Malombre, un petit village qui ressemble à tous les autres petits villages. La communauté est solidaire, sous le patronage d’un prêtre, le Père François, qui est probablement le plus écouté. Rien ne semble a priori pouvoir troubler la quiétude du patelin… Sauf que…

Sauf que ce village abrite en son sein “Rouge”, une jeune presqu’adolescente, fille de Gauvain, l’aubergiste et d’une mère qui est morte à sa naissance. D’ailleurs, sa parenté et sa naissance pose beaucoup de questions, et notamment la paternité : il est considéré par tous que Lisiane, la mère de Rouge, a totalement sombré dans la folie, a forniqué avec le démon, ce qui explique le physique de la demoiselle qui en plus d’une excroissance au-dessus de l’oeil, se retrouve affublée d’une tâche rouge qui couvre une bonne partie de son visage… Cachée sous une pelisse, Rouge est victime de toutes les humiliations possibles, à longueur de journée. Seul Liénor semble prendre de la distance par rapport à l’attitude générale et demeure ce qui se rapproche le plus d’un ami.

Pourtant, la présence de la fille présumée d’un démon n’est pas le seul problème auquel est confronté le village puisqu’une sorcière, qui se fait appeler Grand-Mère, exige depuis près de dix ans désormais que les filles lui soient envoyées dès leur premier sang, et dans une période de 7 jours sous peine de subir une malédiction plus importante encore… Et c’est au tour de Rouge de devoir s’y rendre, accompagnée comme d’habitude par les loups, et avec à la main quelques galettes. Bien qu’aucune jeune fille ne soit revenue de ce rendez-vous, Rouge s’y rend avec une forme de soulagement, heureuse presque de quitter ce village qui l’a refuse.

… une société de faux semblants

Vous l’aurez compris, l’autrice joue avec les codes du conte du Petit Chaperon Rouge, avec Grand-Mère, loups et comme vous vous en doutez, le Chasseur ne sera pas loin non plus. Mais ne vous attendez pas à ce que le conte soit gentil ou mignonet. Le destin de la jeune fille est terrible et elle espère pouvoir trouver des réponses d’abord sur sa mère mais aussi sur ce que deviennent les filles envoyées chez Grand-Mère. Le récit proposé par l’autrice couvrira trois temporalité même si les deux premières sont les plus présentes dans le récit.
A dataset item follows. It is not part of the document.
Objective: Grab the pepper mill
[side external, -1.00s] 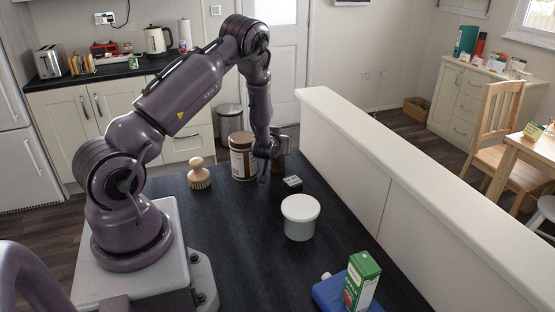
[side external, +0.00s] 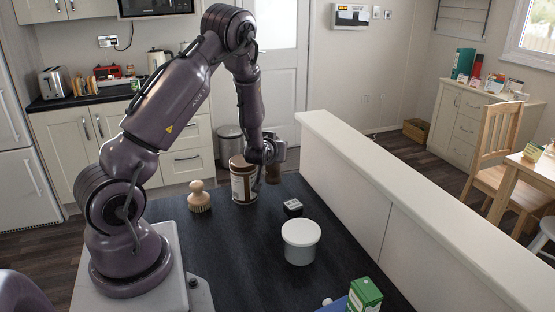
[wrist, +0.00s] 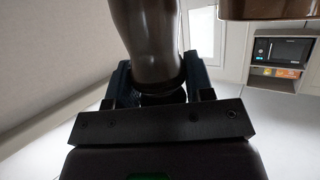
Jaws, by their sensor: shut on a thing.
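The dark brown pepper mill (side external: 273,174) hangs under my gripper (side external: 272,158) near the far end of the black counter, just right of the brown jar. Its lower end appears clear of the counter top. In the wrist view the mill's smooth dark body (wrist: 148,38) rises between the two black fingers of my gripper (wrist: 155,88), which are shut on it.
A small dark box (side external: 292,208), a white tub (side external: 300,243) and a green carton (side external: 365,295) stand nearer. A white half-wall (side external: 400,195) borders the right.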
Ces us ornementaux symbolisaient la coloration des menstrues qui s’invitaient un jour sans crier gare entre les cuisses d’une fille. La coutume exigeait également de gifler la demoiselle concernée, dès les premières gouttes répandues et la nouvelle connue.

L’histoire de la jeune fille n’est pas très claire et les conditions de sa naissance font partie des sujets qui interpelle lors de la lecture. Voici donc une jeune femme follement amoureuse de son mari Gauvain avec qui elle veut avoir un enfant, un couple qui nage totalement dans le bonheur jusqu’à ce que, pour une raison que nous ne comprenons pas, la jeune femme devient mutique, violente envers les autres et elle-même. Rapidement, on se rend compte que Lisiane est enceinte : elle accouchera dans la douleur, sans survivre. Le père est effondré et rejette totalement la fille issue du ventre de sa femme ; pire, il l’affuble d’un nom qui reflète toute la haine qu’il lui portera : Rouge… Personne n’a compris ce qui est arrivé à Lisiane, et les rumeurs vont du coup bon train : c’est un des axes narratifs du récit, un axe qui prend une dimension de plus en plus importante et nous permettra de comprendre bien des choses…

Le deuxième axe est bien entendu l’histoire même de Rouge, sa vie au village, à subir vexations et humiliations, portées et amplifiées par la dimension religion et superstition. Le parcours de la jeune femme dans les bois, et ces rencontres qui lui montreront une nouvelle fois les pires visages de l’humanité. Perdue dans un premier temps, agressée, elle devra rejoindre néanmoins son destin et tenter d’imaginer qu’elle pourrait avoir une vie meilleure. D’ailleurs, un passage (que je ne vous dévoilerai pas) nous donnait un peu d’espoir pour la jeune fille, rapidement et malheureusement balayé.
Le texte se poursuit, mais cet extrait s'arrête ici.